Le candidat du PDP, en lice pour la cinquième fois dans la course à la magistrature suprême, reste en pole position pour s’y démarquer : nordiste, musulman, il est considéré par une grande partie de la population de la région comme le seul capable de défier le parti au pouvoir, le All Progressives Congress (APC). Mais il est confronté à plusieurs défis de taille.

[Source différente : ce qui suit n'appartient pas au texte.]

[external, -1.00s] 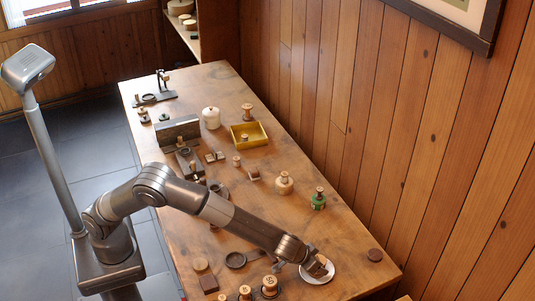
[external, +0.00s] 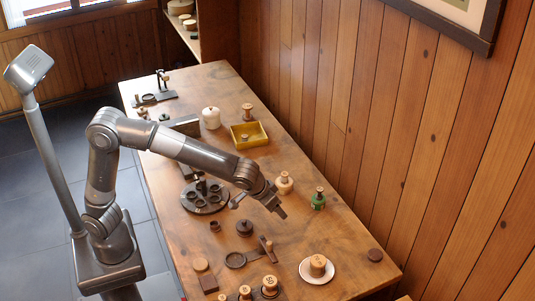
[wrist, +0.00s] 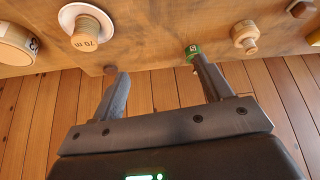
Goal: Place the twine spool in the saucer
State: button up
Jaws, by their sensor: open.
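A pale wooden spool (external: 317,265), which I take to be the twine spool, stands in the white saucer (external: 303,272) near the front right of the table. In the wrist view the spool (wrist: 90,33) shows a "70 m" mark, and the saucer (wrist: 67,14) is under it. My gripper (external: 280,212) is raised over the table, behind and to the left of the saucer, clear of the spool. In the wrist view my gripper (wrist: 158,70) has its fingers wide apart with nothing between them.
A green spool (external: 318,200) and a pale wooden spool (external: 284,184) stand near the wall side. A dark round disc (external: 375,255) lies right of the saucer. Several labelled spools stand at the front edge. A yellow tray (external: 235,141) lies farther back.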

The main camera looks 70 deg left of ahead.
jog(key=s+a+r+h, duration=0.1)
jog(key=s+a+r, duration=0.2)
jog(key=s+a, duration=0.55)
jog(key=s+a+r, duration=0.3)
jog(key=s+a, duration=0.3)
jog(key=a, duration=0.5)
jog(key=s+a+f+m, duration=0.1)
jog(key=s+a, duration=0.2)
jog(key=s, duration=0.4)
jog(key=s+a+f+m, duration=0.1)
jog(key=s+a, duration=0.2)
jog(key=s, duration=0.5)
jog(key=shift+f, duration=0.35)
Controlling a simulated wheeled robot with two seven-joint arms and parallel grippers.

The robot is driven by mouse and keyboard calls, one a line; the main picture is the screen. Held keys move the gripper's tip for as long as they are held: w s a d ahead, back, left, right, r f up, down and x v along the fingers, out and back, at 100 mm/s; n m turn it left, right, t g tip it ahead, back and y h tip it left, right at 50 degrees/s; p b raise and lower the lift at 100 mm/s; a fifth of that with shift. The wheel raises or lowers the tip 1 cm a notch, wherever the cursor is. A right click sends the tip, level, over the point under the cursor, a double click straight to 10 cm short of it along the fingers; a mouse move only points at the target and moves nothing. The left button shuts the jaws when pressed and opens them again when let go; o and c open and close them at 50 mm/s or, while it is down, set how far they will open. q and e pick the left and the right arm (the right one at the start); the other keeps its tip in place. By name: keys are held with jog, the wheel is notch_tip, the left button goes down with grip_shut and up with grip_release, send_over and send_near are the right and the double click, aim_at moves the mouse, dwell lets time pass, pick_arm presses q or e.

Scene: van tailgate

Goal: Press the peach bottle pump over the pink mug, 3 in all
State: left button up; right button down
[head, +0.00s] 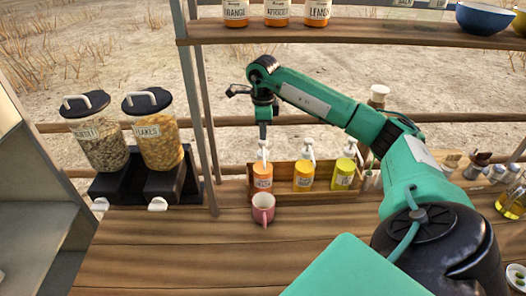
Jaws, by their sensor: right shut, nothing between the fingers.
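The peach bottle (262,178) is the leftmost of three pump bottles in a wooden rack (320,196). It is orange with a white pump head on top. The pink mug (263,208) stands upright on the counter just in front of the peach bottle, under its pump. My right gripper (263,136) points down directly above the peach bottle's pump, shut and empty. Its fingertips are at or just above the pump head; I cannot tell whether they touch. My left gripper is out of view.
A yellow bottle (303,178) and a green-yellow bottle (343,175) stand to the right in the rack. Two dispensers (154,135) stand at the left. A shelf (350,31) with jars and a blue bowl (484,18) spans above. The counter front (190,250) is clear.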

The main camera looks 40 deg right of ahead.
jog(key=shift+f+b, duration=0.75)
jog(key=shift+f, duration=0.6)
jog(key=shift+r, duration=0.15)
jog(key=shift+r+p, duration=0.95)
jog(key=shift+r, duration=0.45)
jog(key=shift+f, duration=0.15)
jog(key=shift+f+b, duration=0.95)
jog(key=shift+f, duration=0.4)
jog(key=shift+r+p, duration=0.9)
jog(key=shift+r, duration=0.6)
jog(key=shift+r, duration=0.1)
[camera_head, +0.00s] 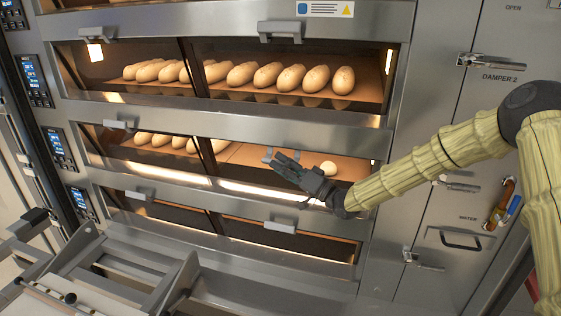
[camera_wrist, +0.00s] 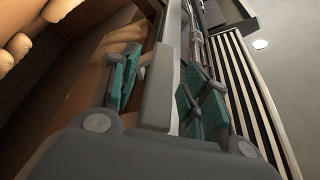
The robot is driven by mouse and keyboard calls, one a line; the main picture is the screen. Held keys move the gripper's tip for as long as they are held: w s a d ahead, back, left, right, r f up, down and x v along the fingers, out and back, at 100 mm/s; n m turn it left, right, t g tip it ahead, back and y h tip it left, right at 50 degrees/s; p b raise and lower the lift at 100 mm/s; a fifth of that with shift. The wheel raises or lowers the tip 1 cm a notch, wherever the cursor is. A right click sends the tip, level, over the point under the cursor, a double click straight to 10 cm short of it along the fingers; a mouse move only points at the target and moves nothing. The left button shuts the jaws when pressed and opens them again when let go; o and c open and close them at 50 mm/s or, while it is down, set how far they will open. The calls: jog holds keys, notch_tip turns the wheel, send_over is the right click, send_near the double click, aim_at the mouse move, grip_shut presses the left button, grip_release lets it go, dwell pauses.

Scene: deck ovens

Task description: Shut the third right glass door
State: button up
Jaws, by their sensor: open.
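My gripper (camera_head: 272,158) is in front of this opening, fingers pointing left. In the wrist view my gripper (camera_wrist: 160,90) is open, with teal-padded fingers on both sides of a long grey bar (camera_wrist: 160,85), apparently the door's edge or handle. Contact with the bar cannot be told.
Closed doors with grey handles lie above (camera_head: 279,30) and below (camera_head: 281,225). The third-row left door handle (camera_head: 118,124) is beside. A metal rack or loader (camera_head: 130,270) stands at lower left. A steel cabinet with latches (camera_head: 480,60) is at right, behind my arm.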

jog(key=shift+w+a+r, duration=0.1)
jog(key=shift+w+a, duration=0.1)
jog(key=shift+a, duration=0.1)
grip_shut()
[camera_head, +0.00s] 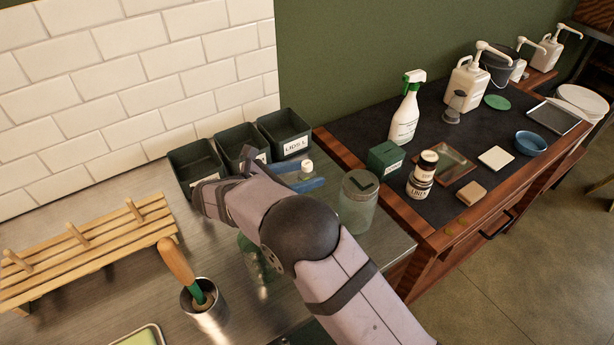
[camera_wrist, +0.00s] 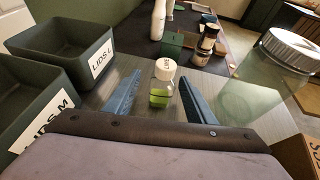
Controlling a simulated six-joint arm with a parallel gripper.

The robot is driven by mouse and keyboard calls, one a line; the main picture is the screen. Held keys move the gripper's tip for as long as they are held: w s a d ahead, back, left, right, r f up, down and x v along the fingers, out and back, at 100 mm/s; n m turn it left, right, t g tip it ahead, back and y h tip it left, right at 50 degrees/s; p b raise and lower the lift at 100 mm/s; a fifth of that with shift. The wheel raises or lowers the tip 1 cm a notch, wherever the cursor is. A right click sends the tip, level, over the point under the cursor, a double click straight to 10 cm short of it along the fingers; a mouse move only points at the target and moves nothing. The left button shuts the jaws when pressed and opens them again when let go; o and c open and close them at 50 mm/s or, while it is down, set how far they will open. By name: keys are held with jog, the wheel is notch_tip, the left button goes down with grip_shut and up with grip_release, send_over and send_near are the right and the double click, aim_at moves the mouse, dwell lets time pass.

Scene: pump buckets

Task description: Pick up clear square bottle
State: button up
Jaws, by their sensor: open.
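A small clear bottle (camera_wrist: 162,92) with a white cap and green liquid in its lower part stands upright in the wrist view. It looks square-sided, though its exact shape is hard to tell. In the head view its white cap (camera_head: 307,167) shows between the blue fingers. My gripper (camera_wrist: 160,77) is open, with one finger on each side of the bottle and a visible gap on both sides. In the head view my gripper (camera_head: 317,173) points right, low over the metal counter, and my arm covers part of the scene.
Dark lid bins (camera_head: 288,132) stand behind and to the left. A large clear jar (camera_head: 357,212) stands right of the gripper. A green box (camera_head: 385,158), spray bottle (camera_head: 404,120) and small jars (camera_head: 421,178) stand on the dark-topped bench. A metal cup (camera_head: 205,313) is at front left.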

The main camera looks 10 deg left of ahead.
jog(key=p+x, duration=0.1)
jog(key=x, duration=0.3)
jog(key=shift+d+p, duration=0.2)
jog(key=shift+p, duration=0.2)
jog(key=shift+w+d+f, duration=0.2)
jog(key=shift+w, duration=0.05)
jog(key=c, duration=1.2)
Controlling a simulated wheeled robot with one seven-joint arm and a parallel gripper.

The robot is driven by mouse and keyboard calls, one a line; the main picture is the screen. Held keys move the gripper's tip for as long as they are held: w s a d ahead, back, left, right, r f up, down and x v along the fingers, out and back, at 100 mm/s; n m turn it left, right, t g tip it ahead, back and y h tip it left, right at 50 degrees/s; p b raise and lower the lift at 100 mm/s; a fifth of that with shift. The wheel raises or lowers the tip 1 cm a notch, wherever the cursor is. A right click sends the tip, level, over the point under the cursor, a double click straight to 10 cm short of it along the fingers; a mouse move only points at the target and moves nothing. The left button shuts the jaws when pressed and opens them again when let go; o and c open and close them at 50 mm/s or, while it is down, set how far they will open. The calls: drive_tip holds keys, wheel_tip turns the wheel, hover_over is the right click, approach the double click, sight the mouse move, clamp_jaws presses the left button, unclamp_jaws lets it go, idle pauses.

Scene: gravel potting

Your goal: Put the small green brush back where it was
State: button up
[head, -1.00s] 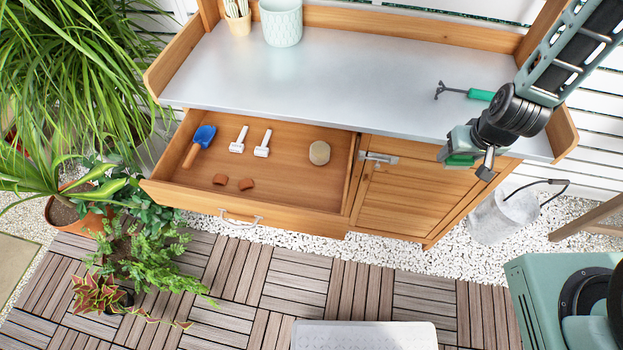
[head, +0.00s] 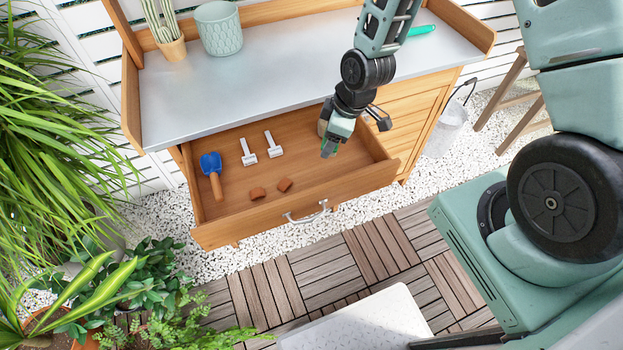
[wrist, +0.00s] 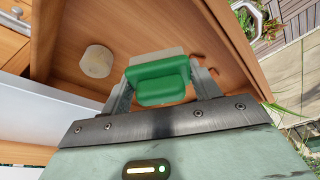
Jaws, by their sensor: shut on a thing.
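The small green brush (wrist: 160,82) is between the two fingers of my gripper (wrist: 163,88) in the wrist view. A pale strip, perhaps its bristles, shows beyond the green body. In the head view my gripper (head: 331,146) is over the right part of the open drawer (head: 345,190), pointing down. The brush is mostly hidden there by the gripper. I cannot tell its exact height above the drawer floor.
The drawer holds a blue scoop (head: 211,165), two white tools (head: 248,152), two terracotta pieces (head: 258,193) and a round beige thing (wrist: 97,62). A ribbed pot (head: 219,30) and a green-handled tool (head: 421,30) are on the metal worktop (head: 260,75).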

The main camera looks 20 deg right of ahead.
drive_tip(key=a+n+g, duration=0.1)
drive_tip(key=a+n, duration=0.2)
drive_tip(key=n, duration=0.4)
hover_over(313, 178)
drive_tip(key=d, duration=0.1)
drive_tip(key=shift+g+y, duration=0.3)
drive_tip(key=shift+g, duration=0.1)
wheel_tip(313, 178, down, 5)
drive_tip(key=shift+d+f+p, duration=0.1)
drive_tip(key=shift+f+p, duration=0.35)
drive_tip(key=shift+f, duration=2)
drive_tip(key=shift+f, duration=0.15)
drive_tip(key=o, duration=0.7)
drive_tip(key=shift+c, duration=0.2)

Le premier est le recul de son parti dans la région, qui ne contrôle que 4 des 19 États du Nord. Il doit également composer avec les ambitions présidentielles de l’ancien gouverneur de l’État de Kano, Rabiu Musa Kwankwaso, porte-drapeau du New Nigeria People’s Party (NNPP). Kwankwaso et Atiku sont les deux principaux politiciens du septentrion à viser le poste suprême et, à moins que des compromis ne soient trouvés, la dispersion des votes traditionnels du PDP pourrait jouer en faveur du candidat de l’APC, Bola Tinubu.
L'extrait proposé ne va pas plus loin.